Just being able to put an image in a comment explaining your algorithm into your code would be huge improvement over the traditional syntax colored ascii you get with most languages and editors. There are many times I've written an algorithm which is difficult to understand without the associated diagram I drew on the whiteboard or in an image editor. Racket lets you insert that image or photo directly into your source, and I think this is a significant improvement over putting a link to that image in a comment.

Racket also goes a step beyond that by letting images be values which can be assigned to variables or returned from functions. The link above shows this clearly. I'm sure there is some value in this as a teaching aid, and I think that's why they did it, but you can also return mathematical plots from your functions and so on. This feature is similar to the various interactive notebooks people use for Mathematica or Python, so it's not really specific to Racket, but it is interesting to play with.

Obviously there are downsides to putting images in your source. After you do that, your code is no longer ascii, and it won't be something you can edit with vi, emacs, or any non-Racket IDE. Also I doubt it will play nicely with git any time soon. However, it's a neat feature of Racket whereas many of the other benefits in the article apply to any Scheme (Chez, Gambit, Chicken, Guile, etc...) or lisp.

I wish there was some reasonable standard (like a better version of Rich Text) that was commonly adopted so other languages could put graphical pictures in the source code.




> I wish there was some reasonable standard (like a better version of Rich Text) that was commonly adopted so other languages could put graphical pictures in the source code.

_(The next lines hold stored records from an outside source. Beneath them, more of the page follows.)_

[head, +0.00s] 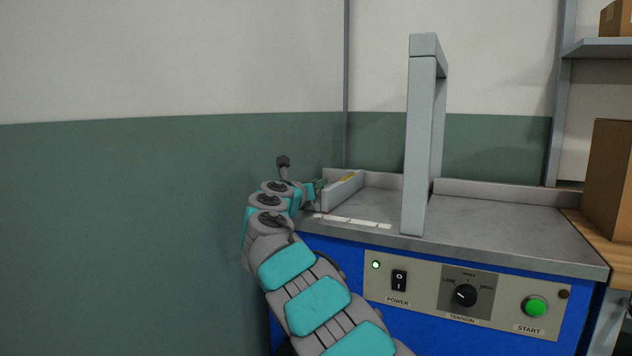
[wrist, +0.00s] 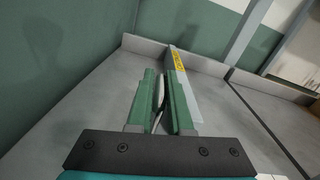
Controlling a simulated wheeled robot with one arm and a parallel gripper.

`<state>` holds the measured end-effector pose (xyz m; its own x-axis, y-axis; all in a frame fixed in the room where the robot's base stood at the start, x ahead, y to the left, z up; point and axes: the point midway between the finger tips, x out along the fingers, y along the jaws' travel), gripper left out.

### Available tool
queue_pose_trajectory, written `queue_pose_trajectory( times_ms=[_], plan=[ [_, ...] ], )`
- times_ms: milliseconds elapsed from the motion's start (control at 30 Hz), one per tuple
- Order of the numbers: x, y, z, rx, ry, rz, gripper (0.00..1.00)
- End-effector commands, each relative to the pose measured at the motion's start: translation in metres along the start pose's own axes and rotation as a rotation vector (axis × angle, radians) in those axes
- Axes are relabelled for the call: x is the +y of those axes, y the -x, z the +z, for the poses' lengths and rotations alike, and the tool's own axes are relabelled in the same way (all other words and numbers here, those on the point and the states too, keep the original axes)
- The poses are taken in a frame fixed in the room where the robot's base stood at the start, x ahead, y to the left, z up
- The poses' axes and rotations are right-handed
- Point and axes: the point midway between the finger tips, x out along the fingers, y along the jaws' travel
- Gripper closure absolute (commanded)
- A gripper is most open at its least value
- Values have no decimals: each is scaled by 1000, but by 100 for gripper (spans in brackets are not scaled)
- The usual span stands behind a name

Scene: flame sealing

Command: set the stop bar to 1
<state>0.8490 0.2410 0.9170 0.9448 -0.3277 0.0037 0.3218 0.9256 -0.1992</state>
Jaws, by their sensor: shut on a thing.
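The stop bar (head: 343,190) is a grey upright plate with a yellow label on its top edge, at the left end of the machine's grey table top (head: 480,222). In the wrist view the stop bar (wrist: 183,82) runs away from me just right of the fingers. My gripper (head: 320,187) is at the bar's near left end. Its green fingers (wrist: 160,80) are shut on a thin part of the bar, mostly hidden between them. A white scale strip (head: 352,221) lies along the table's front edge; its marks are too small to read.
A grey arch (head: 417,150) stands on the table right of the bar. The front panel has a power switch (head: 399,281), a tension knob (head: 466,295) and a green start button (head: 535,306). Cardboard boxes (head: 609,180) stand at the right. The table between bar and arch is clear.

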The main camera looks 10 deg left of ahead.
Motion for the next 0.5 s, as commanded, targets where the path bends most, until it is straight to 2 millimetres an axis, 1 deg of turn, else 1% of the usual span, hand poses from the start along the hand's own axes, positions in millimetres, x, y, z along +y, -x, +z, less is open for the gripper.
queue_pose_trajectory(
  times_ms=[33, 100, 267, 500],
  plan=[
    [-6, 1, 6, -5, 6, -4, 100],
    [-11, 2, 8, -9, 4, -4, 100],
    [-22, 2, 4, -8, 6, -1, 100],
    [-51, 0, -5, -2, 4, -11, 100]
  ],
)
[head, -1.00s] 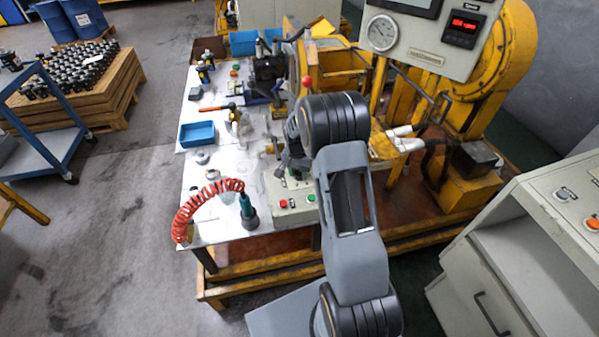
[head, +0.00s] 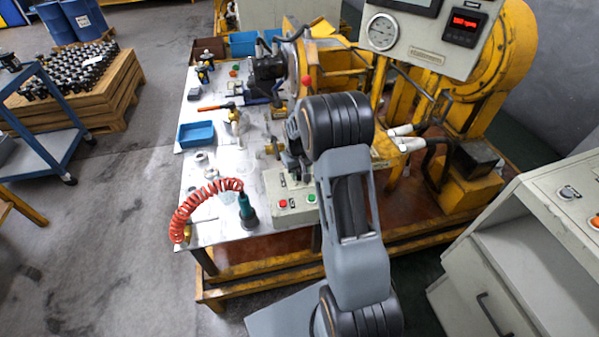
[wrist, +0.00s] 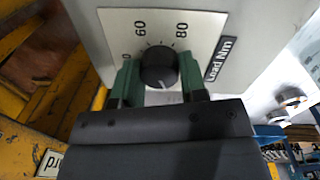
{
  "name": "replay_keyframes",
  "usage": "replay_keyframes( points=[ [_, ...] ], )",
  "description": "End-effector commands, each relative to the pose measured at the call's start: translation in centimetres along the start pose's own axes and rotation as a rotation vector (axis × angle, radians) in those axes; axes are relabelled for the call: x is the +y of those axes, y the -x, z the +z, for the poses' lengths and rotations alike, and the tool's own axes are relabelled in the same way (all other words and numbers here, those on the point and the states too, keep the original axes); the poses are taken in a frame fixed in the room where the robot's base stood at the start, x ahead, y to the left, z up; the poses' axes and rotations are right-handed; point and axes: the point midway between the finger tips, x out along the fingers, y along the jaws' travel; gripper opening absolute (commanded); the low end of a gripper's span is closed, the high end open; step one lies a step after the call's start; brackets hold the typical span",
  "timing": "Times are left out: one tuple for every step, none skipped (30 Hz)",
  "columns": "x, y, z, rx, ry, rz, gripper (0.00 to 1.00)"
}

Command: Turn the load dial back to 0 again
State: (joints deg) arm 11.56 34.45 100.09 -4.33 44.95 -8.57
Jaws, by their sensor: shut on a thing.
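The load dial (wrist: 158,66) is a round black knob on a pale plate in the wrist view. The numbers 60 and 80 show above it, and a "Load Nm" label stands at its right. Another number at the left is partly covered. A pale line shows on the lower part of the knob's face, but its exact reading is hard to tell. My gripper (wrist: 160,77) has its green fingers on either side of the knob, shut on it. In the head view my arm hides the dial.
The grey control box (head: 291,205) with red and green buttons sits at the bench's front edge. A green tool (head: 247,210) with a coiled red hose stands beside it. A gauge (head: 382,31) and red display (head: 465,27) are on the panel above.

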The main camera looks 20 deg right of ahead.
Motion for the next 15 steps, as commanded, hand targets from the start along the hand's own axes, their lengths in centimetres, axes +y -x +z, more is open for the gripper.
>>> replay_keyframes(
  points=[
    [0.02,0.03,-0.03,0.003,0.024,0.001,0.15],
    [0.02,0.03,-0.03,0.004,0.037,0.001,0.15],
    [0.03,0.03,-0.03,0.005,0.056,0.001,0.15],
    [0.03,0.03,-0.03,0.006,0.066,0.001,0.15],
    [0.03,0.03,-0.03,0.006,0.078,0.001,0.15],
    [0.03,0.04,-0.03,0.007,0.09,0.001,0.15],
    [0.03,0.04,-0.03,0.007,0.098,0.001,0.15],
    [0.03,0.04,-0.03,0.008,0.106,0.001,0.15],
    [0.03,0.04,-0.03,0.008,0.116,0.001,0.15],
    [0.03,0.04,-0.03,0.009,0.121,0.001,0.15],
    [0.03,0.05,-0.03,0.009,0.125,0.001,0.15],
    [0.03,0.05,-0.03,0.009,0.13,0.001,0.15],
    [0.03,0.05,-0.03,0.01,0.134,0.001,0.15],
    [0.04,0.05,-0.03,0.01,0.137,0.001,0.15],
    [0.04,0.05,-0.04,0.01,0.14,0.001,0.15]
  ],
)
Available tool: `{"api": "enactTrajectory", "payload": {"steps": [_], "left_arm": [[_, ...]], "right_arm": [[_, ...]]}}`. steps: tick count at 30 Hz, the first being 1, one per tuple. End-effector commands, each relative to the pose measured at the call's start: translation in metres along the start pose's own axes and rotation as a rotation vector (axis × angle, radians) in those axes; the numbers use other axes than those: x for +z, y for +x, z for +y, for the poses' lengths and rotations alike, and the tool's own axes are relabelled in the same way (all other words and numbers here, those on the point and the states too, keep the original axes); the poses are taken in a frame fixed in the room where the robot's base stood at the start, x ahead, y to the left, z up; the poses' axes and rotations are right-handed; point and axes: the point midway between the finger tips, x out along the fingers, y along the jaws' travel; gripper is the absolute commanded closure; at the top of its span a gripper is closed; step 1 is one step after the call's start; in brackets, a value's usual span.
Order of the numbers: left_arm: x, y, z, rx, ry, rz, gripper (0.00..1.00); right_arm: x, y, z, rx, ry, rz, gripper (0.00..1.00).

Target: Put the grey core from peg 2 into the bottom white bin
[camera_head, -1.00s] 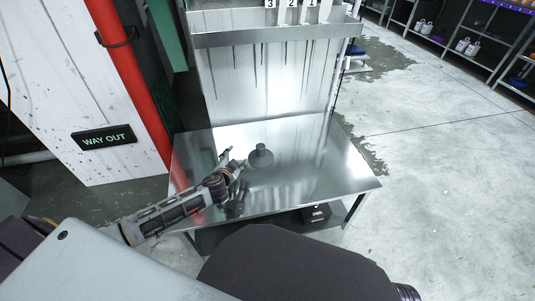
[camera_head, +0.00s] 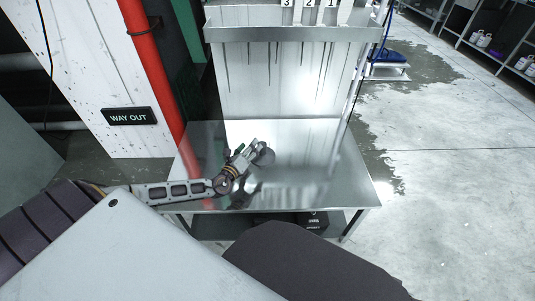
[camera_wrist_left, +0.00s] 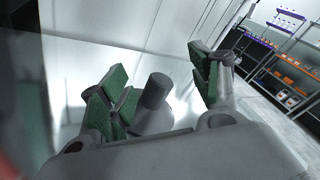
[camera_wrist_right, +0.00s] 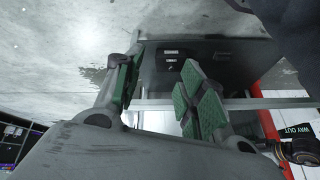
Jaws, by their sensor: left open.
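A grey core (camera_head: 266,158), a short cylinder on a wider base, stands upright on the metal table. My left gripper (camera_head: 250,149) is open right beside it. In the left wrist view the core (camera_wrist_left: 154,92) shows between the two spread green-padded fingers (camera_wrist_left: 160,88), nearer the left finger; I cannot tell whether they touch. My right gripper (camera_wrist_right: 160,88) is open and empty, with the table's underside beyond it; it does not show in the head view. Number labels 3, 2 and 1 (camera_head: 309,4) are at the rack top. I see no white bin.
The metal table (camera_head: 330,190) is mostly bare and reflective. Its back panel (camera_head: 285,80) rises behind it. A black box (camera_head: 312,220) sits on the shelf below. A red pipe (camera_head: 150,70) stands at the left. Open floor (camera_head: 450,170) lies to the right.

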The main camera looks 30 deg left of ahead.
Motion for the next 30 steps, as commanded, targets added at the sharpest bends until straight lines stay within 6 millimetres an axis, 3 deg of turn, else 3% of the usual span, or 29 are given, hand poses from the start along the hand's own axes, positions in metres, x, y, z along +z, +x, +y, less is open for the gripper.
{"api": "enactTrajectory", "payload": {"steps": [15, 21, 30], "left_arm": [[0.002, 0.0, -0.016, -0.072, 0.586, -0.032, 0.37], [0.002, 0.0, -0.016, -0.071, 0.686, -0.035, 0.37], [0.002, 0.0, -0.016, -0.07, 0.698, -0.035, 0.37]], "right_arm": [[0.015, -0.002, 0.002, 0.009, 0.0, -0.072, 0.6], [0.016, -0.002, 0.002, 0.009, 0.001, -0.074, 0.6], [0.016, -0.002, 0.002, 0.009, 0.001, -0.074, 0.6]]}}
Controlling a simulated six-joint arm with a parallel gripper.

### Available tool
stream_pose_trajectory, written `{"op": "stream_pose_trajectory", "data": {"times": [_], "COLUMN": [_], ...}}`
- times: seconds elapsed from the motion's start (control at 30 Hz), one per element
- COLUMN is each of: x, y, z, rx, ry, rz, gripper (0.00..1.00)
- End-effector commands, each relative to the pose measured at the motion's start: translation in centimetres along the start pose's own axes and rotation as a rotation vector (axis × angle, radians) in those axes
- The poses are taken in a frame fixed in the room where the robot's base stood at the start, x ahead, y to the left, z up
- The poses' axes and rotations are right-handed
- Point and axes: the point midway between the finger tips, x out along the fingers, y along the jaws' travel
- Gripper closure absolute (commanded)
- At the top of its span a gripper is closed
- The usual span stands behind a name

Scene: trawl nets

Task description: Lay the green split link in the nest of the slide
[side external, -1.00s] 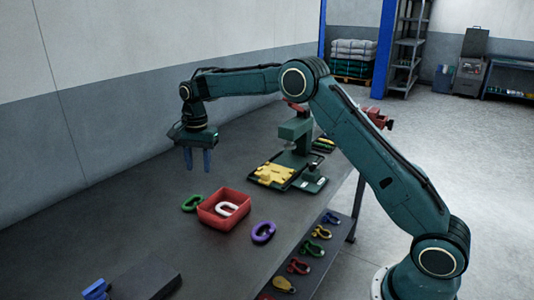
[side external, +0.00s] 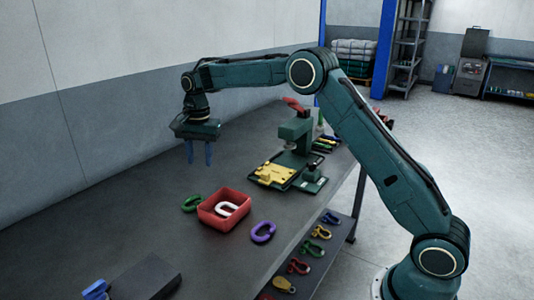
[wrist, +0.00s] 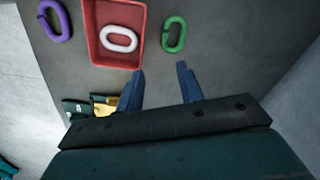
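The green split link (side external: 191,204) lies on the dark bench, just left of the red tray. It also shows in the wrist view (wrist: 174,35), beyond my fingertips. My gripper (side external: 199,164) hangs above the bench with its two blue fingers pointing down, apart and empty. In the wrist view my gripper (wrist: 160,78) shows a clear gap between the fingers. The slide with its yellow nest block (side external: 272,175) sits on the green press (side external: 295,150) to the right of my gripper. In the wrist view the yellow block (wrist: 103,105) is partly hidden by my finger.
The red tray (side external: 204,213) holds a white link (side external: 226,209). A purple link (side external: 263,232) lies on the bench to its right. A dark block (side external: 146,280) with a blue part stands at the near edge. Coloured shackles (side external: 298,266) lie on a lower shelf.

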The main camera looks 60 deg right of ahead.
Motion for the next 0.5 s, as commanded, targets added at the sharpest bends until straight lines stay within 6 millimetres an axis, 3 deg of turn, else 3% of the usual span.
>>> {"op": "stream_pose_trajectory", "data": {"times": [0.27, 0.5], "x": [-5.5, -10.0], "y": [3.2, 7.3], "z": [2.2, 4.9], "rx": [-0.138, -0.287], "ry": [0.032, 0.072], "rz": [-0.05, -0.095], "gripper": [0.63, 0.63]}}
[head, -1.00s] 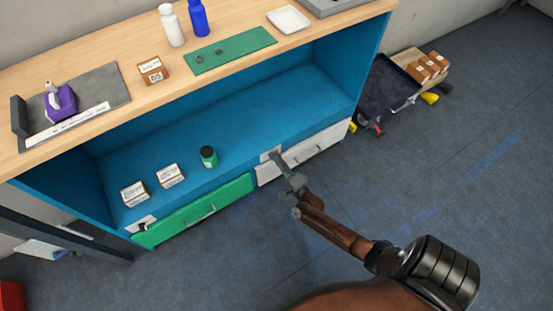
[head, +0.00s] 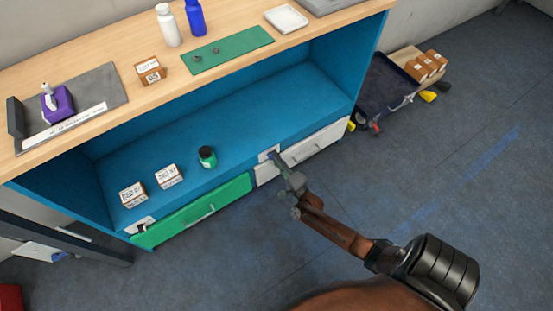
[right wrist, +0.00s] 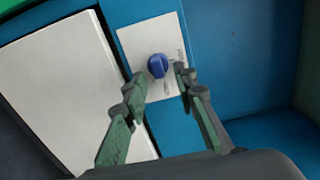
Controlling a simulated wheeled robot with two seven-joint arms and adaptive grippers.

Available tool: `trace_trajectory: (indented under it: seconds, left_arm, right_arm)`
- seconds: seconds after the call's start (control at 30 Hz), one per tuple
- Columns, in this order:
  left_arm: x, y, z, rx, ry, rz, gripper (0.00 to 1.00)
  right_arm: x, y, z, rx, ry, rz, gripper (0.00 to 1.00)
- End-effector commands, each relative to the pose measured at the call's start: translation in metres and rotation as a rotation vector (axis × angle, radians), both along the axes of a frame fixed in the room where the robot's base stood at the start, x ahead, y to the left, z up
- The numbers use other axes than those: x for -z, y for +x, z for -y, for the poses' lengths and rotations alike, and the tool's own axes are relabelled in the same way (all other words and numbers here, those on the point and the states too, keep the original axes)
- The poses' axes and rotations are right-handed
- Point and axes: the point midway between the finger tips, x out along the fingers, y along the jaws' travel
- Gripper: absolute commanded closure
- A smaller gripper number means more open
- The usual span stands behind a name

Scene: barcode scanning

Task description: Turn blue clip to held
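The blue clip (right wrist: 158,66) is a small round knob on a white plate (right wrist: 132,42) fixed to the blue cabinet front, seen in the right wrist view. Small markings sit on the plate at the knob's right. My right gripper (right wrist: 158,82) is open, its two green-and-grey fingers on either side just below the knob; I cannot tell whether they touch it. My left gripper is not in view.
A white drawer (head: 318,148) is right of the plate and a green drawer (head: 200,212) is left. A dark green jar (head: 207,157) and two white-labelled boxes (head: 168,176) stand on the blue shelf.

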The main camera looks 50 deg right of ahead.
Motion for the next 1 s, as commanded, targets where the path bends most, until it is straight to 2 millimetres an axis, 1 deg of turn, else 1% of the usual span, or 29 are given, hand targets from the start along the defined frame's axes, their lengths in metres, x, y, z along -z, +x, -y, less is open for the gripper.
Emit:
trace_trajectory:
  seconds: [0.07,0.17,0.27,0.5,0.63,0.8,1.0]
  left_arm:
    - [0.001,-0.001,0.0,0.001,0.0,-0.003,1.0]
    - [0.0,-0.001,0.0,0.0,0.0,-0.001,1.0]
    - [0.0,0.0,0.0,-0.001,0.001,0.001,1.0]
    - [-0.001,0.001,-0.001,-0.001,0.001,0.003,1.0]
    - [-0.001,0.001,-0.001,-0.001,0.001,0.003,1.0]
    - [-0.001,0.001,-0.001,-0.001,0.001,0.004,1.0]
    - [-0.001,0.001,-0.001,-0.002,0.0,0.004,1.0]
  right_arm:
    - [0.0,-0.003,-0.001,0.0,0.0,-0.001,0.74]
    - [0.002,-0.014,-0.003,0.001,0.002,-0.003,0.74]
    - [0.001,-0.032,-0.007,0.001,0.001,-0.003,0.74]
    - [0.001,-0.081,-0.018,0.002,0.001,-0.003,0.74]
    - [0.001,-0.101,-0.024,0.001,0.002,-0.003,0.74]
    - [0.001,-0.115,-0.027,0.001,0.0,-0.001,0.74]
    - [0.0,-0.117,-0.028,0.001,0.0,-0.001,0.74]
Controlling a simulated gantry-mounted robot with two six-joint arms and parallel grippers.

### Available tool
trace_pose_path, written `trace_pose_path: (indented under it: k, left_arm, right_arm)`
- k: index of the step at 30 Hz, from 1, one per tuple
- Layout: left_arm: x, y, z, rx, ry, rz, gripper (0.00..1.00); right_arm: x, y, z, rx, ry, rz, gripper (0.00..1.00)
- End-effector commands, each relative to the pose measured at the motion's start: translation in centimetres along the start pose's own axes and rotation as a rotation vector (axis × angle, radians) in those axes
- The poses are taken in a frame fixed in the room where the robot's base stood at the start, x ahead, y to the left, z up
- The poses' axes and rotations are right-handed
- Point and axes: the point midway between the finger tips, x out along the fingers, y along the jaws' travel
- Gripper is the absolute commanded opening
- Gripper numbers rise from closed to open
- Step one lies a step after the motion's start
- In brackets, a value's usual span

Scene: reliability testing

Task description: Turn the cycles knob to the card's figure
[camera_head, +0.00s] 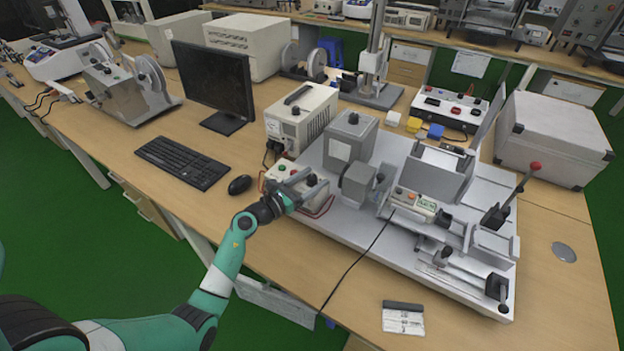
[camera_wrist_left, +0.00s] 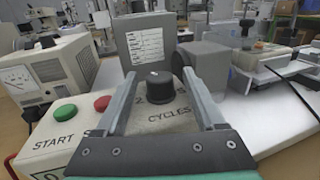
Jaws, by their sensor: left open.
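The black cycles knob (camera_wrist_left: 160,88) stands on a light control box (camera_head: 318,190), above the word CYCLES in the left wrist view. A pale mark on its top points away from me; a 2 shows at its left, and the other figures are partly hidden. My left gripper (camera_wrist_left: 159,76) is open, with one finger on each side of the knob and visible gaps. In the head view my left gripper (camera_head: 297,181) is over the box and hides the knob. A white card (camera_head: 403,321) with a dark top strip lies at the front; its print is too small to read. My right gripper is out of view.
The box also carries a green START button (camera_wrist_left: 65,113) and a red button (camera_wrist_left: 102,103). The grey test rig (camera_head: 352,140) stands just behind. A mouse (camera_head: 239,185) and keyboard (camera_head: 182,162) lie to the left. A black cable crosses the rig's front.

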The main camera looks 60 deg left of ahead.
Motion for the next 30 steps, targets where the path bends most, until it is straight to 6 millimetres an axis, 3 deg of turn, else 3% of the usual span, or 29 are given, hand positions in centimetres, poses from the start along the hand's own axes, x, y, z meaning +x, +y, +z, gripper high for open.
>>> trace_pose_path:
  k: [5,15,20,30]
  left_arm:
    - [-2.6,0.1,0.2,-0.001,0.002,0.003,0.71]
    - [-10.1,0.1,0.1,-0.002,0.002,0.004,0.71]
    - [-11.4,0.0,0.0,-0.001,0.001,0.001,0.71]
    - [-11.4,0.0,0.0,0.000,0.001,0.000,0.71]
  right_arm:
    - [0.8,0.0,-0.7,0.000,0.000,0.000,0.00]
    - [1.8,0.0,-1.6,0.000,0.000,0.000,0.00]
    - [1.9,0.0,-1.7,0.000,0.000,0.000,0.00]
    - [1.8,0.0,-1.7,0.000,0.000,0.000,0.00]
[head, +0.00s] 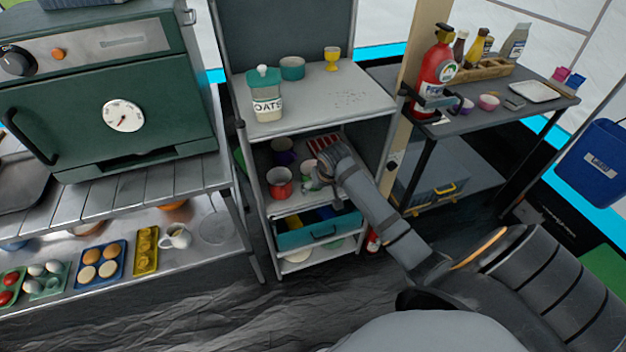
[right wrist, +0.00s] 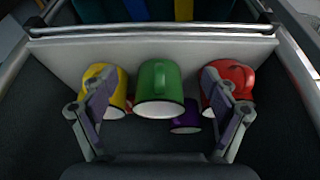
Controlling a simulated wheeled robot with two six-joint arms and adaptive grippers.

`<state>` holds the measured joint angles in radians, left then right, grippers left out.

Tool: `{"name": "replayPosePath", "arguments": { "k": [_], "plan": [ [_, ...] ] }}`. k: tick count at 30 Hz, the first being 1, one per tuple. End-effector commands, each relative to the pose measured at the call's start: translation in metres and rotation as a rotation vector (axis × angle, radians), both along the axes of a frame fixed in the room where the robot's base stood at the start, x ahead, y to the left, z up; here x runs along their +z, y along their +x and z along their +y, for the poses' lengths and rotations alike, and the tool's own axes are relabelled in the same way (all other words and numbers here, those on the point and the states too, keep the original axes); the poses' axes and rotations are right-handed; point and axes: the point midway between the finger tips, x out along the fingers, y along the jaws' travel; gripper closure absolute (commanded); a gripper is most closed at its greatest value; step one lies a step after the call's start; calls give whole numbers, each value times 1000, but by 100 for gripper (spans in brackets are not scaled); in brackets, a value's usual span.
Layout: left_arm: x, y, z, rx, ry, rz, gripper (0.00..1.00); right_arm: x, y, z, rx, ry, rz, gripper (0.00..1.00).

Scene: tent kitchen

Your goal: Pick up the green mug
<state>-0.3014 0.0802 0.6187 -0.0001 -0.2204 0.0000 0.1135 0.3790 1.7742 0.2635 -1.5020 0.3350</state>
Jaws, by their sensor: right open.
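The green mug (right wrist: 158,82) is in the middle of the right wrist view, with its handle toward me and its pale rim low in the picture. My right gripper (right wrist: 157,90) is open, with one finger on each side of the mug and gaps between. In the head view my right gripper (head: 316,177) reaches into the middle shelf of the rack. There the green mug cannot be made out clearly behind the gripper. My left gripper is not in view.
A yellow mug (right wrist: 113,92) and a red mug (right wrist: 232,85) stand close beside the fingers; a purple mug (right wrist: 186,118) is near the green one. The red mug also shows in the head view (head: 279,184). The upper shelf (head: 325,108) is overhead, a teal drawer (head: 318,234) below.

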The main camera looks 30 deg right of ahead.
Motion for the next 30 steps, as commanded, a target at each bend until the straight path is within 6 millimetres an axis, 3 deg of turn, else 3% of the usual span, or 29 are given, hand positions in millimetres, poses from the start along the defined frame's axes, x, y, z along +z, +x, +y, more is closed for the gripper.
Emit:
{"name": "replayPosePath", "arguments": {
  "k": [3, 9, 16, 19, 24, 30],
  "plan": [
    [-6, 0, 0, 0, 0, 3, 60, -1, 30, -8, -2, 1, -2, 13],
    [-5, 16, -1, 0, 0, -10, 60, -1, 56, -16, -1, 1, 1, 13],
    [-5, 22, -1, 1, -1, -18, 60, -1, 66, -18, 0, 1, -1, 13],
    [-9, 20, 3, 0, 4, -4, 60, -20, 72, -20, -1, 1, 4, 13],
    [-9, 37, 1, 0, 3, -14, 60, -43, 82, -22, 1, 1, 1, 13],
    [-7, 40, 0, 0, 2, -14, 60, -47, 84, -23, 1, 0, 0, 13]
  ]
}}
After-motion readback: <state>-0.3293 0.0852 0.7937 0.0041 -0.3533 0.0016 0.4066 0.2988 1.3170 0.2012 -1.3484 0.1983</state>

I have felt exactly the same for many years. It would need to be something that was totally open (to achieve wide adoption), and reasonably easy to support in IDE's for edit and preview. And git-friendly. Belly-flopping on an existing standard is probably the easiest way to make that happen.

One thought is to presume a block comment with a language-specific marker, and make the contents a restricted subset of Postscript. a) You get one or two open-source fonts. Deal with it. b) The rendering area is strictly limited, c) the operator subset is limited to something reasonable -- like just enough to do a monochrome version of 80% of the kind of graphics that PowerPoint-ish programs give you.

Of course, you would never want to write Postscript by hand (although it isn't hard) but an IDE should be able to support a graphical editor plug-in. Or in a pinch you could even use another tool that left the rest of the code alone, and just edited the graphical block comments.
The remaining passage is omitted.